Zawodnik do gry wrócił dopiero teraz. We wtorek pojawił się na parkiecie w starciu 1. kolejki Ligi Mistrzów, gdzie jego Halkbank Ankara mierzył się w Polsce z Bogdanką LUK Lublin.
Turecki zespół znacznie uległ mistrzom naszego kraju. Podopieczni Stephane'a Antigi triumfowali bardzo pewnie, w trzech setach: do 20, 14 oraz 13.
Dla Śliwki wtorkowe spotkanie, mimo wyniku, miało inny wymiar.
To dla mnie wzruszający moment, ponieważ kontuzja była naprawdę ciężka i dużo walczyłem. Dodatkowo ten moment nadszedł w Polsce, przy polskich kibicach, którzy skandują moje nazwisko. Naprawdę się wzruszam - wyznał na antenie Polsatu Sport.
Przyjmujący nie wyobrażał sobie, że proces rekonwalescencji przebiegnie tak szybko.
Szczerze mówiąc, sam nie spodziewałem się, że wrócę do gry tak wcześnie. Na razie mogę pomóc drużynie w ten sposób: wejść gdzieś do drugiej linii. Mam nadzieję, że w kolejnych meczach również będę mógł pomóc i nasz zespół osiągnie lepsze wyniki - powiedział.
W rozmowie przed kamerą Polsatu Sport Śliwka w szczegółach zdradził również stan swojego zdrowia.

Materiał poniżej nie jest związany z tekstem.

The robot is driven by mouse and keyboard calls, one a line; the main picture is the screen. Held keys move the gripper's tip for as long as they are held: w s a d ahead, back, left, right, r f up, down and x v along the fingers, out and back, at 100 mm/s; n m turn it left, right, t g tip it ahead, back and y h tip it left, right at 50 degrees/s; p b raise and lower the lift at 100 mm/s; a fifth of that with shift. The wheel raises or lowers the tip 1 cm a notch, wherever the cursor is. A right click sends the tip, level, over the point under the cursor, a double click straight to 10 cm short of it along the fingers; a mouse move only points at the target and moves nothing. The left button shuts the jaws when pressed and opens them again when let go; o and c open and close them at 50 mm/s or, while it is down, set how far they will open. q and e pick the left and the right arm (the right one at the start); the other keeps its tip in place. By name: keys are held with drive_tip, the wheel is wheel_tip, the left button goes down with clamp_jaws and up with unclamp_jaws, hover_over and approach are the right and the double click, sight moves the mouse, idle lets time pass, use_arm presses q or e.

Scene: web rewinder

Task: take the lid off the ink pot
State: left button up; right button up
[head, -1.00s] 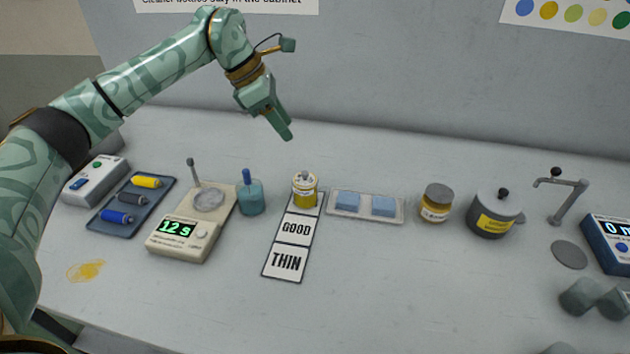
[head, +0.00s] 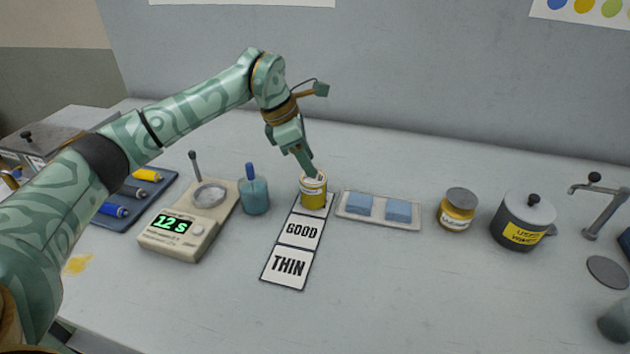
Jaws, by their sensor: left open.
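A small yellow pot (head: 313,196) with a pale lid stands upright on the top cell of a card strip; I take it as the ink pot. The lid is on it, and its knob is hidden by my fingers. My left gripper (head: 312,172) points down from above, with its fingertips at the top of the lid. It is open; whether it touches the knob I cannot tell. Another yellow jar (head: 455,216) with a grey lid and a label stands further right. My right gripper is not in view.
The card strip (head: 289,266) reads GOOD and THIN. Left of the pot are a blue-green bottle (head: 254,197) and a timer device (head: 176,241) showing 12 s. To its right are a tray (head: 408,225) with two blue blocks and a dark lidded pot (head: 521,228).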

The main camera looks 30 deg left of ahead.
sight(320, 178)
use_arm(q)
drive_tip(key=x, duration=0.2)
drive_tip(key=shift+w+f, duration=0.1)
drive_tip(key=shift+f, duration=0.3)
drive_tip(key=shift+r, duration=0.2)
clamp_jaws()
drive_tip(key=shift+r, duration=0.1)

Jestem już dopuszczony przez lekarza do wszelkich aktywności siatkarskich, natomiast trzeba powoli mnie wdrażać, jeśli chodzi o obciążenie. Jeszcze trochę czasu potrzebuję, by wejść w pełne szóstki, skakanie, blokowanie, zagrywanie. Te rzeczy jeszcze przede mną, a na razie jestem w drugiej linii: obrona, przyjęcie, wystawa, organizacja gry. Cieszę się każdym treningiem, każdym dotknięciem piłki, bo bardzo mi tego brakowało - wyjaśnił.
Reprezentant Polski opisał, jak przebiegał powrót do pełni zdrowia.
Z pewnością czuję się, jakbym wracał do tego wszystkiego na nowo. Z każdym momentem, w którym mogę robić coraz więcej - najpierw chodzić, potem truchtać, biegać - ten głód siatkówki wracał, stawał się coraz większy. A teraz... widząc taką atmosferę, jaka jest tutaj, niezwykle cieszę się, że znów mogę być na boisku - ocenił.
W minionym czasie w życiu Śliwki doszło również do zmian w sferze prywatnej. Wraz ze swoją małżonką - Jagodą Gruszczyńską-Śliwką - powitał na świecie swojego synka.
Czuję się dzięki temu wspaniale. Niezwykle cieszymy się z żoną. Wszystko jest dobrze, syn jest zdrowy, powoli sobie rośnie, tak że mam nadzieję, że moja rodzina będzie mogła do mnie dołączyć jak najszybciej w Turcji i będziemy mogli razem mieszkać i kontynuować tę przygodę - dodał.